═══ Provided records
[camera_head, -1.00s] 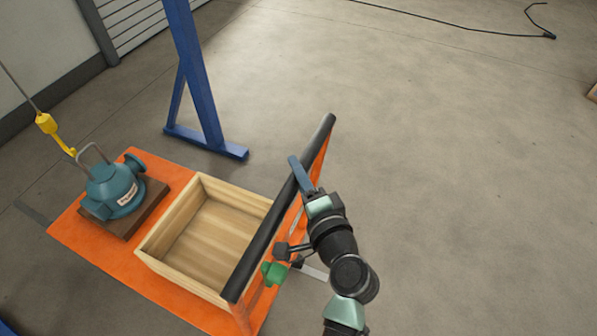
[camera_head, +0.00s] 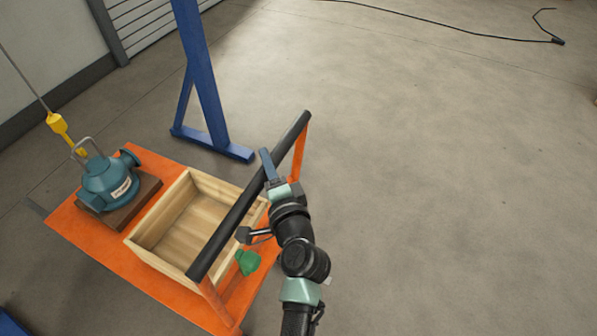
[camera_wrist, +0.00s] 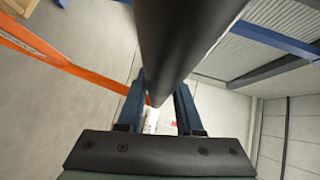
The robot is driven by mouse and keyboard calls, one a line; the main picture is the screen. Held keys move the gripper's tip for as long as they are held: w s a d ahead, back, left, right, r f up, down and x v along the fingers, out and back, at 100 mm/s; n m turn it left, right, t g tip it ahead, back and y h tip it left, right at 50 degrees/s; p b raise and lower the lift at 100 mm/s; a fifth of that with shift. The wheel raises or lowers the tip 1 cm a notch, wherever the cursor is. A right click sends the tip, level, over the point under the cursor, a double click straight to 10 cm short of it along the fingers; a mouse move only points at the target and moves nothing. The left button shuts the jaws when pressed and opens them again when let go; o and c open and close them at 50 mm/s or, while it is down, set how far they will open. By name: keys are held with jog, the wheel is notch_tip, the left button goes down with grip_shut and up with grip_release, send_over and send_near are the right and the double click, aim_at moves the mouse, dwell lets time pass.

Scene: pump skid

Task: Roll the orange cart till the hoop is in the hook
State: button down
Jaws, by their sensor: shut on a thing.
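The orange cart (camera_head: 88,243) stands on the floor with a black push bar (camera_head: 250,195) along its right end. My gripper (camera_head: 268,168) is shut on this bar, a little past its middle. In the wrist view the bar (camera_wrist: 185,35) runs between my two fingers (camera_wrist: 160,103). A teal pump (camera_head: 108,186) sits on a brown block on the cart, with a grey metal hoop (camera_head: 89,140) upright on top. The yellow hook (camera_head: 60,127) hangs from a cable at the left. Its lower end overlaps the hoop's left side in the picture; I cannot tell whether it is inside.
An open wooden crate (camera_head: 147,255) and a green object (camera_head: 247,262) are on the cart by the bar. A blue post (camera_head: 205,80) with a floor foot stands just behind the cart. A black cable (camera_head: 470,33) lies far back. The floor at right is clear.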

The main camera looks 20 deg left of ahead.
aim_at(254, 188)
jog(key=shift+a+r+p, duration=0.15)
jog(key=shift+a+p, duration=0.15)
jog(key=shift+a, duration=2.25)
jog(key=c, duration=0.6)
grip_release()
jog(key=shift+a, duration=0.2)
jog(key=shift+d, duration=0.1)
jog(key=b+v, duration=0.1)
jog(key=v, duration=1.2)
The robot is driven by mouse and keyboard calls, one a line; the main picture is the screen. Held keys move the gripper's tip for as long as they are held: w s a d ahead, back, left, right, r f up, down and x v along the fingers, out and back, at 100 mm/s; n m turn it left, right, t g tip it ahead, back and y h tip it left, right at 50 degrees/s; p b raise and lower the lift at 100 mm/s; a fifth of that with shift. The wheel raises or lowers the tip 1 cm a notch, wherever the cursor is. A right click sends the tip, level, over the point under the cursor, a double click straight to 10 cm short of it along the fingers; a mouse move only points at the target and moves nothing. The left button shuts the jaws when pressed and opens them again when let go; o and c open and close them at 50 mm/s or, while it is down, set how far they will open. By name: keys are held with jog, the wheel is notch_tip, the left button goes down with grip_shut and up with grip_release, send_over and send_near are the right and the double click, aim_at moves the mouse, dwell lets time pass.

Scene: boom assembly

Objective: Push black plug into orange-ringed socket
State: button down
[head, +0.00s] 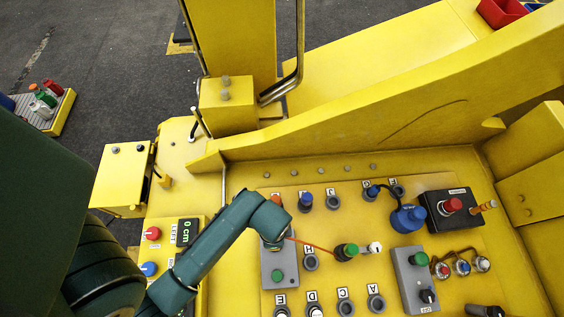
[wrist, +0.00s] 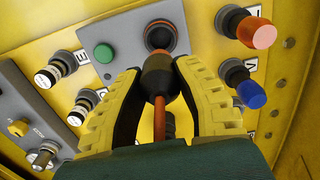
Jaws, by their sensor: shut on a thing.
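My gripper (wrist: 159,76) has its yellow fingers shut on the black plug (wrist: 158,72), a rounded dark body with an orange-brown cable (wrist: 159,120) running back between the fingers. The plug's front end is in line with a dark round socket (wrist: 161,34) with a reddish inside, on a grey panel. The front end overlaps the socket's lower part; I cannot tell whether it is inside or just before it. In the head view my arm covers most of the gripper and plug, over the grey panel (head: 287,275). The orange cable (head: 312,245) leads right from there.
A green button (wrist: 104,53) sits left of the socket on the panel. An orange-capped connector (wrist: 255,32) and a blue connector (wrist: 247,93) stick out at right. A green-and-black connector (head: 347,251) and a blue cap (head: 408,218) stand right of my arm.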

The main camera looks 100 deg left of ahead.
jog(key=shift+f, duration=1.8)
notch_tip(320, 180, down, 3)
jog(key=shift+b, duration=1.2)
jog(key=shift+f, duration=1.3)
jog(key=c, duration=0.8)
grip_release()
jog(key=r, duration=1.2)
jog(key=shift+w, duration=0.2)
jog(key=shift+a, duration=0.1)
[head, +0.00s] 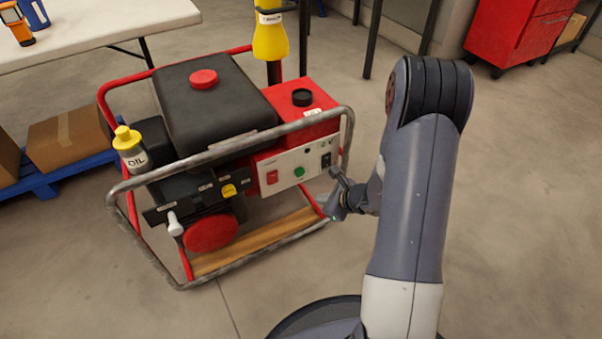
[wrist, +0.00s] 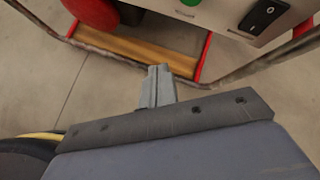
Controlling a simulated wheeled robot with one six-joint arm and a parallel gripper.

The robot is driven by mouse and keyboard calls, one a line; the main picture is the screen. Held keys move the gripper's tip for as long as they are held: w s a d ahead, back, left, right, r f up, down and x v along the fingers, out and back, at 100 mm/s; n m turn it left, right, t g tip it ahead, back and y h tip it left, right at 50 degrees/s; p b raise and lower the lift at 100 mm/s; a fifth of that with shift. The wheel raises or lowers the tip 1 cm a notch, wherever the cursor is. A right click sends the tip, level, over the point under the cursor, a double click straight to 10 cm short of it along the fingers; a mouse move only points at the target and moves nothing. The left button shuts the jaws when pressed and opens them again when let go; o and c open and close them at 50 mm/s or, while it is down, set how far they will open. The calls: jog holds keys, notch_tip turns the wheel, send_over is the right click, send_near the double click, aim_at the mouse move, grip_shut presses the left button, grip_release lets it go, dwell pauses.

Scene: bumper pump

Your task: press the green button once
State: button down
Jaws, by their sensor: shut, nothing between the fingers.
══════
Task details.
Leave out the pictures and repeat the lines from the start of the material through the line with "[camera_wrist, +0.00s]", inclusive.

Task answer.
[camera_head, -1.00s] 
[camera_head, +0.00s] 
[camera_wrist, +0.00s] 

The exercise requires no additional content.